Wei Guanghai’s Shatian pomelos, planted in 1987. Courtesy of Wang Hao

Wei Guanghai’s Shatian pomelos, planted in 1987. Courtesy of Wang Hao

Moreover, farmers must be able to adjust their plantation plans and adapt to sudden changes. Although there are general long-term trends in climate change, its current impacts are highly unpredictable.

Planting late-season varieties of corn is a “gamble."

Zhao Fei says that planting late-season varieties of corn is a “gamble.” He plants one batch in July and another in August. Since there’s no predicting when the frost may descend, planting larger crops is really the only way to increase the chances of yielding a harvest, however small.

The Lüshouzhi Farm in Guangdong says they adopted a very rustic approach to determining the correct planting periods. The annual rainfall has remained steady, so if one crop received more rain than usual, it’s safe to assume that the next will receive less.

To sum it up in stockbrokers’ terms, they either “open high and close low,” or “close high and open low.”

The way forward

The success of ecological agriculture is dependent on the right support and external challenges.

If farms switch from monocultures to polycultures as a means of adapting to climate change, they will require assistance finding distribution channels for their various crops. In our interviews, FoodThink discovered that farmers who maintained a stable revenue benefit from networks that support the diversification of their crops.

There are also certain challenges, such as the impact of abnormal weather on the agricultural workforce.

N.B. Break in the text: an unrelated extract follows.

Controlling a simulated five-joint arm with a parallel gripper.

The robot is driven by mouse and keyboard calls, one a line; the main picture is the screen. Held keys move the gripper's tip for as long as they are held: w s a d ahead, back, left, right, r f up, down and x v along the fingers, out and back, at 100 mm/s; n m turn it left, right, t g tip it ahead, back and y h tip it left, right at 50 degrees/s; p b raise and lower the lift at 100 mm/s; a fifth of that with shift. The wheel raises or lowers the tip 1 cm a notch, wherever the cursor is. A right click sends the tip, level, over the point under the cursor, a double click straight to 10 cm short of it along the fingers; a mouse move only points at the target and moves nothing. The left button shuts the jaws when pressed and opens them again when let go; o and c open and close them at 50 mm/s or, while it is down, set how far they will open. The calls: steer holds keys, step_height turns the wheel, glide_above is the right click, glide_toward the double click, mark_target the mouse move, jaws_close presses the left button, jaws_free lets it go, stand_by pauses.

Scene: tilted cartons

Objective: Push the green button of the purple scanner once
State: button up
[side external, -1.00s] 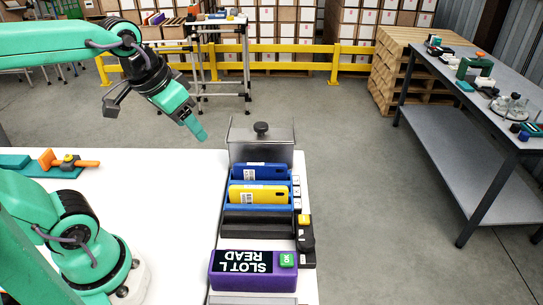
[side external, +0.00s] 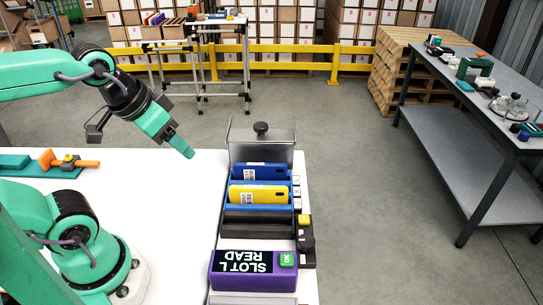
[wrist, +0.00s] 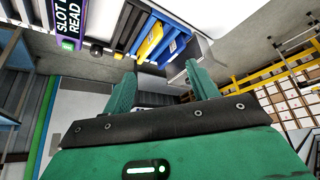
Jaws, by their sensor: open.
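The purple scanner (side external: 228,281) lies at the near end of the row on the white table, its dark display reading "SLOT L READ" upside down. Its green button (side external: 287,260) is at its right end. In the wrist view the scanner (wrist: 83,12) is cut off at the upper left, with the green button (wrist: 67,45) at its lower end. My gripper (side external: 189,153) is in the air above the table, left of the metal box and well away from the scanner. In the wrist view its two fingers (wrist: 160,88) stand apart with nothing held between them.
Blue and yellow cartons (side external: 258,193) lean in a rack (side external: 228,206) behind the scanner. A metal box with a black knob (side external: 262,149) stands at the far end. A small yellow button (side external: 304,219) sits right of the rack. The table's middle (side external: 175,210) is clear.

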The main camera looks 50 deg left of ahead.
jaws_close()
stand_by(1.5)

In Guangdong, many employ farmhands in their fifties and sixties.

But as rising temperatures increase the risk of heat stroke, such workers are increasingly unwilling to jeopardize their health through farmwork, and farms themselves are sometimes less willing to hire them.

Other challenges come from external ecological environments and regional infrastructure, as well as difficulties rolling out climate insurance and extending its coverage to include small farming households.

Ecological agriculture offers many methods of adapting to climate change. Not only are these solutions identified through academic research but also more often, they are the fruit of farmers’ experiences in the field.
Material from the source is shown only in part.